— Start —
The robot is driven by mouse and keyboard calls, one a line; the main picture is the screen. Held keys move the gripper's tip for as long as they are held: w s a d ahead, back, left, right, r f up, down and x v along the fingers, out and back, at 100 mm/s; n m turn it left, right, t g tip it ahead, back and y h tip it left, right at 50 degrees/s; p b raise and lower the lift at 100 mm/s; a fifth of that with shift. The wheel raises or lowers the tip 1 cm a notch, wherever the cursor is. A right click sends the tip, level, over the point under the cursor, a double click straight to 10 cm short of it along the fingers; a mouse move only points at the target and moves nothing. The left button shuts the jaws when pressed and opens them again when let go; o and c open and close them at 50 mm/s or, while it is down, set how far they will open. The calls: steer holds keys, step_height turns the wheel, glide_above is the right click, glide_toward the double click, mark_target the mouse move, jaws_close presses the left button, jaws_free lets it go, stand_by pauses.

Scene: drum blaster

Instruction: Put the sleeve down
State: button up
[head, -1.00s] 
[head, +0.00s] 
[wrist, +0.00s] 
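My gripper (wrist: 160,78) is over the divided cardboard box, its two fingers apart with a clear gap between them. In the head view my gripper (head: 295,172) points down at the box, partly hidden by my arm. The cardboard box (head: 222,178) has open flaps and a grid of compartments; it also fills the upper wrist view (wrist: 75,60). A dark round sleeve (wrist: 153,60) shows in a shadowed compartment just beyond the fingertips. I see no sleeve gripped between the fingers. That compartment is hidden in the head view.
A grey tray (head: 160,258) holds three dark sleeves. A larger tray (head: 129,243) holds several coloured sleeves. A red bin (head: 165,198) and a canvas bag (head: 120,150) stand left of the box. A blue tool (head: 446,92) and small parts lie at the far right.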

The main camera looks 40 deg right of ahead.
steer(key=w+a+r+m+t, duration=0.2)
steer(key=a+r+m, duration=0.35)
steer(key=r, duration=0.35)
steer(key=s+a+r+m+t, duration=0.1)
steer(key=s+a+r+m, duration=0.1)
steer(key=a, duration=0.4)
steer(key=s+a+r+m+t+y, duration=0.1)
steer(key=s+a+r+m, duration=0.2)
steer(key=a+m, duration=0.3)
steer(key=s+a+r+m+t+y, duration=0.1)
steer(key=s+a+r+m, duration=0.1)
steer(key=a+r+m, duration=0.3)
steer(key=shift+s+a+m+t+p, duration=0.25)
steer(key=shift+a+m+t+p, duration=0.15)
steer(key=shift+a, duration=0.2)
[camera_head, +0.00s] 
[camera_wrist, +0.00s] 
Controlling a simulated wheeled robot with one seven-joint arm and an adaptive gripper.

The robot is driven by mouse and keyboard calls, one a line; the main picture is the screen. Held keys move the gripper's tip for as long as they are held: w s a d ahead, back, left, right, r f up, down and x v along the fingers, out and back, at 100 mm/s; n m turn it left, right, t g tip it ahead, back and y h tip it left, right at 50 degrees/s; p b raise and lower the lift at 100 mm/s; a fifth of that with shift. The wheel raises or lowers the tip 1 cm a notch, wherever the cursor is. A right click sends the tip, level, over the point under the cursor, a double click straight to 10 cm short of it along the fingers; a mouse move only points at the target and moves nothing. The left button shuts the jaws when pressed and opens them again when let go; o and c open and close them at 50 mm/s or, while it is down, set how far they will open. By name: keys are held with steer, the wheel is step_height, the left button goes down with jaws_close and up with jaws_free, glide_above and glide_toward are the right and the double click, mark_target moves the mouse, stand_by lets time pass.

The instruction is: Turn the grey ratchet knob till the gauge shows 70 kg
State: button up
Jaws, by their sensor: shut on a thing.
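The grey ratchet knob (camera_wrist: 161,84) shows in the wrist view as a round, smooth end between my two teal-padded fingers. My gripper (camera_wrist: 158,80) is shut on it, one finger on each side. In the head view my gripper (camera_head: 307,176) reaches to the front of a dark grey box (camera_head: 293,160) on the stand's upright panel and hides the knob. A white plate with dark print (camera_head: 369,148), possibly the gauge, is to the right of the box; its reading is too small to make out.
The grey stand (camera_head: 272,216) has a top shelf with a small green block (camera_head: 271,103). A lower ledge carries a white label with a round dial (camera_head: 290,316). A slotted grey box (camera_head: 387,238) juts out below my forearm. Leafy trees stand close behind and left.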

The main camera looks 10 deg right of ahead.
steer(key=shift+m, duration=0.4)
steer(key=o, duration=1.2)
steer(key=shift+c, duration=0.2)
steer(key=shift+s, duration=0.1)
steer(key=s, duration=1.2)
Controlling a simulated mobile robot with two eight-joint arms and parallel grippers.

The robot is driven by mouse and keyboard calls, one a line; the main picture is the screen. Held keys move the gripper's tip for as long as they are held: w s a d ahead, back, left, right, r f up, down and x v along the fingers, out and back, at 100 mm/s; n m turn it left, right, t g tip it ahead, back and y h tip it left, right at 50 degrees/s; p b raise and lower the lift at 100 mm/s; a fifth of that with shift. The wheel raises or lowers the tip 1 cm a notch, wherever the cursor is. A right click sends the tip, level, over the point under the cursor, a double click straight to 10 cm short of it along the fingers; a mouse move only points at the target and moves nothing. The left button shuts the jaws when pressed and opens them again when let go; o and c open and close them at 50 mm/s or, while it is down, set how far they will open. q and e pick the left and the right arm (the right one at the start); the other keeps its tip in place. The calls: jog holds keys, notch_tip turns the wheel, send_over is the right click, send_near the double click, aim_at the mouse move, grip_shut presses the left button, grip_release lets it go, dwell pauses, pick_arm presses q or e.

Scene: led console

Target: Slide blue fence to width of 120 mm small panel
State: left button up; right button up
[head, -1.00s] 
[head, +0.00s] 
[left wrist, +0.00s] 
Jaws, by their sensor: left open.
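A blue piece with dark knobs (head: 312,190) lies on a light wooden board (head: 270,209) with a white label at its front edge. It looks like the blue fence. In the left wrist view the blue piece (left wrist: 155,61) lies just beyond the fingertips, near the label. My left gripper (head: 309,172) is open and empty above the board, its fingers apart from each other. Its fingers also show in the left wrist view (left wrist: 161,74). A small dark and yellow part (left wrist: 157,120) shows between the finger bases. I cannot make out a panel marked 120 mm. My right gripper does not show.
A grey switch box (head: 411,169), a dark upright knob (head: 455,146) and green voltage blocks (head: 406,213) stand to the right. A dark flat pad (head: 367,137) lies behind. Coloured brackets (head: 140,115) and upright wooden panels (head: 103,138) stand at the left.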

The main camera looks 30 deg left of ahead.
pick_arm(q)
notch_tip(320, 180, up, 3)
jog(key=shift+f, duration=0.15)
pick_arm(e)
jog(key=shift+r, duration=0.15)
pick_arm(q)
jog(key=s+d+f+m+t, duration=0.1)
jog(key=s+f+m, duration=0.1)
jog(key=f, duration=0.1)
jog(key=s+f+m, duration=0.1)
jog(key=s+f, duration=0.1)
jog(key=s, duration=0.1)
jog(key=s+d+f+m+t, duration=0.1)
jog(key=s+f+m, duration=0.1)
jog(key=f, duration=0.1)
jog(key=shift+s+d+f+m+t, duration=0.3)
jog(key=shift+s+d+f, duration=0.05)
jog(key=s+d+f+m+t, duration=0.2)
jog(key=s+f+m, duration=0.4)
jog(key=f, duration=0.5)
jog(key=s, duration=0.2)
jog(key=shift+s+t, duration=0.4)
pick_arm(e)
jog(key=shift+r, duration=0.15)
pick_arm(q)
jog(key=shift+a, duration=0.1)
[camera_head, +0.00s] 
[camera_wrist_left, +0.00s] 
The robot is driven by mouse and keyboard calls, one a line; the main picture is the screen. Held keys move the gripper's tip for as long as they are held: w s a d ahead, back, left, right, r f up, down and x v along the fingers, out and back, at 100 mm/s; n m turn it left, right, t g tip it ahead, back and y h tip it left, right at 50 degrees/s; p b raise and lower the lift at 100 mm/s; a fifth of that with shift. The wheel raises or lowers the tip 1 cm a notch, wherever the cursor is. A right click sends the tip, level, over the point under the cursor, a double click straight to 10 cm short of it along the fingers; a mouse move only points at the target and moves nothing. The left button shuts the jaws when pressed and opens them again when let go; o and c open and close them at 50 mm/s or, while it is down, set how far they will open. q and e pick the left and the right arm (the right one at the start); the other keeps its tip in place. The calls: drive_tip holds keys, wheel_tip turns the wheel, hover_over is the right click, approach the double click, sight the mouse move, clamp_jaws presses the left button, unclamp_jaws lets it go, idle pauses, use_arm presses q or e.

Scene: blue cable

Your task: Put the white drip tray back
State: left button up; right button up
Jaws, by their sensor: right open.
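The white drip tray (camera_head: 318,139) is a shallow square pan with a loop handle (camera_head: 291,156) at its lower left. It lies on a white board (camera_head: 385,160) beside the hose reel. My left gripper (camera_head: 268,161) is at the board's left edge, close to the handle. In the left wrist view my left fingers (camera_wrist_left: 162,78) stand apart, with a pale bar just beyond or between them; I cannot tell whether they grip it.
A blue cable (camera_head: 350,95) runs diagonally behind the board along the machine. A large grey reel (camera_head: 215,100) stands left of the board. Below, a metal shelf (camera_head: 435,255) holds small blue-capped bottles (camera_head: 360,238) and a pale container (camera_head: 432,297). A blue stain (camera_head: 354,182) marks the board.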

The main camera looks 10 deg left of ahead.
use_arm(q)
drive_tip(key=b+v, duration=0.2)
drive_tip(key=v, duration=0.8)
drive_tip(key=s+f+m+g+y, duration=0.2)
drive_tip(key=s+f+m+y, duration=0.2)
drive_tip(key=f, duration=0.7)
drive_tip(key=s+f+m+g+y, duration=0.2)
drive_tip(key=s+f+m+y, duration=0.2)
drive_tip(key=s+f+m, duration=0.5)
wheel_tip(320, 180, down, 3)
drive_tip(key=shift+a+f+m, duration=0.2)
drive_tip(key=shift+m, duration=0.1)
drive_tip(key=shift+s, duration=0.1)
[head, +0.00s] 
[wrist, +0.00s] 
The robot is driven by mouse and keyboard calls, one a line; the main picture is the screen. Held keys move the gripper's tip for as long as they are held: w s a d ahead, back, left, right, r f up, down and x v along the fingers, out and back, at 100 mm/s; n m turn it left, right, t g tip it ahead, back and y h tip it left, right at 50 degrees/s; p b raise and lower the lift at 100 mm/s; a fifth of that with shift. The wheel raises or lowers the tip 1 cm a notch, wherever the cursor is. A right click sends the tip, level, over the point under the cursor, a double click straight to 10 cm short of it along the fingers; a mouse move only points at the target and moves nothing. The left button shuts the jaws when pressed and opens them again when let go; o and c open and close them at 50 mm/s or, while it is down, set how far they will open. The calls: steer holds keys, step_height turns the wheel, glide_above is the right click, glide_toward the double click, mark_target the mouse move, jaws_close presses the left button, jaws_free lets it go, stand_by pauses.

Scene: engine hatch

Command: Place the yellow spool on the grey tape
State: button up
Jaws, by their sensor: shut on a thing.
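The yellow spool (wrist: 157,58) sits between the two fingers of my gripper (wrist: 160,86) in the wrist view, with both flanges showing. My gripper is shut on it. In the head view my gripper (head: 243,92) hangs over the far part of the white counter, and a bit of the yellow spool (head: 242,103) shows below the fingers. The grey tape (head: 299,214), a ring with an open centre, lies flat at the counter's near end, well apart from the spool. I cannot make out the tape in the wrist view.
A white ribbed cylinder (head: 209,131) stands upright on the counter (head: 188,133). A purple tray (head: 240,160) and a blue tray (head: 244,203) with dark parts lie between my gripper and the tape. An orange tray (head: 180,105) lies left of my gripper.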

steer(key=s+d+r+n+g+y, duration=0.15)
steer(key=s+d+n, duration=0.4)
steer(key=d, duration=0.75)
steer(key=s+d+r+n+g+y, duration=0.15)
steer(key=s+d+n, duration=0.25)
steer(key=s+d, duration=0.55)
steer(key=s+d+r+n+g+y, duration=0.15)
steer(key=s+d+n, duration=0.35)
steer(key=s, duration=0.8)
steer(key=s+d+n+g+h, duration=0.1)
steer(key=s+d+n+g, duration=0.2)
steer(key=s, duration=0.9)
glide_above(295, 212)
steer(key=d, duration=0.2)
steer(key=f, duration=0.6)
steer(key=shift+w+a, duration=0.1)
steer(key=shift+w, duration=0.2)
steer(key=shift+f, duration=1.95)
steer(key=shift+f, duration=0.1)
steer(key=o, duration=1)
— End —
■ **Work to do**: Filter the data for the string "Scene" and copy every line that has it.

■ **Exercise response**:
Scene: drum blaster
Scene: led console
Scene: blue cable
Scene: engine hatch

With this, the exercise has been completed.